Authenticity. It is one of the most important characteristics of open-source software, cutting through the marketing spin, half-truths, and gimmicks designed to attract attention without delivering the goods. With open-source, what you see is what you get. It offers a quality, low-cost solution that avoids the licensing issues that get in the way of solving real problems.
Open-source solutions enable customers to fully evaluate a technology to understand what is offered, what it does, how it can be improved, and how to fit it into a workflow. Like a refreshing blast of fresh air, I generally feel invigorated when I engage with open-source products.
In the future, organizations and communities that can speak clearly, honestly, and openly about their products will excel; finding an oasis of authenticity in a desert of hype will be increasingly valued. This ability will spur the success of commercial, academic, and research ventures.
Open source leads to an agile, high-quality collaborative process that can be everyone’s secret weapon. While there are a lot of individuals and organizations producing outstanding algorithms and systems, too often the resulting software won’t cross platforms, breaks easily, and is unstable in response to new data and parameter settings. Open-source companies don’t necessarily have better programmers, but their processes help identify and fix code problems faster. Thus open toolkits and applications are known for their stability, robustness, and flexibility, which is why thousands of users and customers build their own applications based on open-source languages.
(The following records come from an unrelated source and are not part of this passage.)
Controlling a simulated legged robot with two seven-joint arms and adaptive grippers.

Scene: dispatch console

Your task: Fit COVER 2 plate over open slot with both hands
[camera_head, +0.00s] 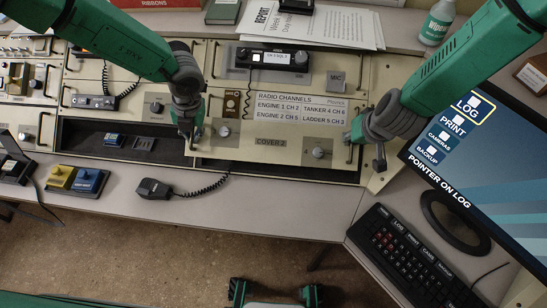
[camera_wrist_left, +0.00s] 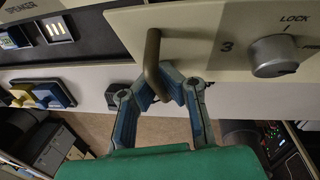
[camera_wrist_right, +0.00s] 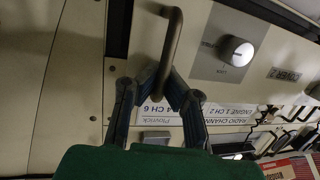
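The COVER 2 plate (camera_head: 275,154) is a beige panel with a lock knob at each end and a bar handle on each side. My left gripper (camera_head: 188,138) is at its left handle; in the left wrist view the fingers close around this handle (camera_wrist_left: 152,52). My right gripper (camera_head: 379,160) is at the right side; in the right wrist view its fingers close around the right handle (camera_wrist_right: 172,48). A dark strip of open slot (camera_head: 270,171) shows along the plate's front edge. The plate hides the rest; I cannot tell how high it sits above the slot.
Left of the plate, a dark recess (camera_head: 85,137) holds small modules. A microphone (camera_head: 154,189) with a coiled cord lies on the desk in front. A monitor (camera_head: 490,150) and keyboard (camera_head: 405,250) stand at the right. A radio unit (camera_head: 272,58) and papers (camera_head: 330,25) lie behind.

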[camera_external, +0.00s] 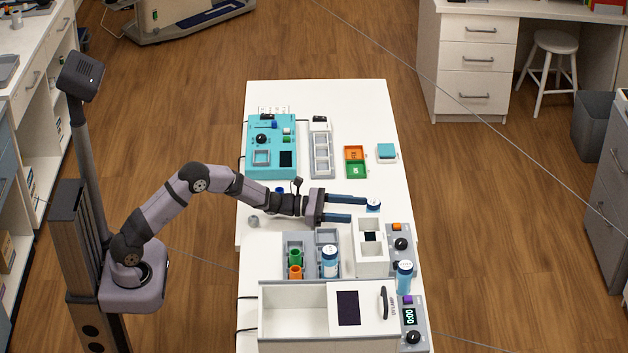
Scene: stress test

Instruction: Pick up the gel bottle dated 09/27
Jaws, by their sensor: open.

For all these reasons, an agile software process is critical to scientific computing. Technology is advancing so rapidly that users and developers need to be able to respond to new developments, refactor code, and fix software issues to keep up; and while doing so they must have confidence that the technology they are developing is of high quality. Most organizations can’t wait for a proprietary code base to respond to issues and technology challenges.
In the current environment, data sets are becoming bigger, systems more complex, research teams are growing in size and scope, and solutions require the integration of multiple technologies. As a result, keeping up and making use of technical advances is becoming more difficult. Open source software processes help by scaling better than proprietary models.
The book Wikinomics argues persuasively that open-source approaches successfully pull together teams from disparate organizations with widely ranging talents to solve difficult problems. I particularly enjoyed a recent example described in Nature: Timothy Gowers of the University of Cambridge ran an experiment in collaboration by describing the Polymath Project on his blog. While the goal was to solve a math problem, Gowers wanted to attack it using collaborative techniques inspired by open-source development. Within six weeks the problem was solved with the contribution of more than 800 comments and 170,000 words from participants as diverse as high school teachers and mathematical luminaries.
I believe open-source approaches are far more capable of solving difficult technology problems than other processes, and the future of scientific computing will depend on growing, managing, and coordinating large, ad hoc communities. This will challenge many of us, whether we are trying to coordinate international teams of researchers or businesses that must learn how to assemble, manage, and motivate disparate communities to provide effective technology solutions.